A proposal to repeal Colorado's healthcare exchange and move to the federal program has prompted a lot of debate at the State Capitol. It has also set off a larger fight about the future of the Affordable Care Act.
Here are highlights from our discussion with John Frank, a reporter for The Denver Post, and Ed Sealover, a reporter for The Denver Business Journal. They discuss Senate Bill 3, which seeks to repeal Connect for Health Colorado.
On why the cost savings of switching from a state to federal exchange are unclear:
Frank: That argument is slowly being eroded the more we learn. For instance, when Nevada gave up their exchange, Connect for Health folks report that it cost $23 million to end that state exchange and connect to the federal exchange. That kind of undercuts the cost argument according to critics. So we're seeing lots of debate about the cost of this, and of course half of this is getting wrapped up into the national politics too, which makes it even more difficult.

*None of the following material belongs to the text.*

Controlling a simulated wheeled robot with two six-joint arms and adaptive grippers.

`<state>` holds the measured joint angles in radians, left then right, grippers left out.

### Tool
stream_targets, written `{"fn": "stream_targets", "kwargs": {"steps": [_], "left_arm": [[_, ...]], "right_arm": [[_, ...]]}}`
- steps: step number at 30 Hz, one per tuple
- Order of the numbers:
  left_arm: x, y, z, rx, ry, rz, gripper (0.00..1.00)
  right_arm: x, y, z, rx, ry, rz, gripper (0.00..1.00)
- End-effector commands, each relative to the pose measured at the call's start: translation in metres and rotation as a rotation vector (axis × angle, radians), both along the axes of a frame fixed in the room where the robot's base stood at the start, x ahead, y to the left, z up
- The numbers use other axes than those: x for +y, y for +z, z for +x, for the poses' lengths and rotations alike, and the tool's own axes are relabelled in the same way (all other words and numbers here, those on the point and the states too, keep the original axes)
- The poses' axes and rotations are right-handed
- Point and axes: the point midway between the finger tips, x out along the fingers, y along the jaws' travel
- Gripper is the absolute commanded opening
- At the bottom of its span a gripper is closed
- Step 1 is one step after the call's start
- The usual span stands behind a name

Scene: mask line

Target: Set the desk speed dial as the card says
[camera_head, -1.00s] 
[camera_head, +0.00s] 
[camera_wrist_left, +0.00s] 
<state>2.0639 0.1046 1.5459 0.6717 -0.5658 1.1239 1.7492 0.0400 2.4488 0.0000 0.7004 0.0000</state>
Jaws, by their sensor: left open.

On why the debate is turning into a discussion about health care nationally:
Sealover: Well it's really hard to separate it from what's happening nationally when there's such an uncertainty about what is going to happen to the federal exchanges, are they going to simply disappear? Are they going to be replaced by tax credits?
On why the state exchange could exist even if Obamacare is repealed:
Frank: The exchange right now is planning for its future regardless of whether they repeal Obamacare. It sees an opportunity to serve as a regional portal, a regional hub for a number of states where residents in those states can go to this website to buy insurance. I kind of like to think of it like a lendingtree.com, a place where you can shop for exchange plans, insurance plans. But yes it entirely depends on what they do in Washington and whether that would even be possible.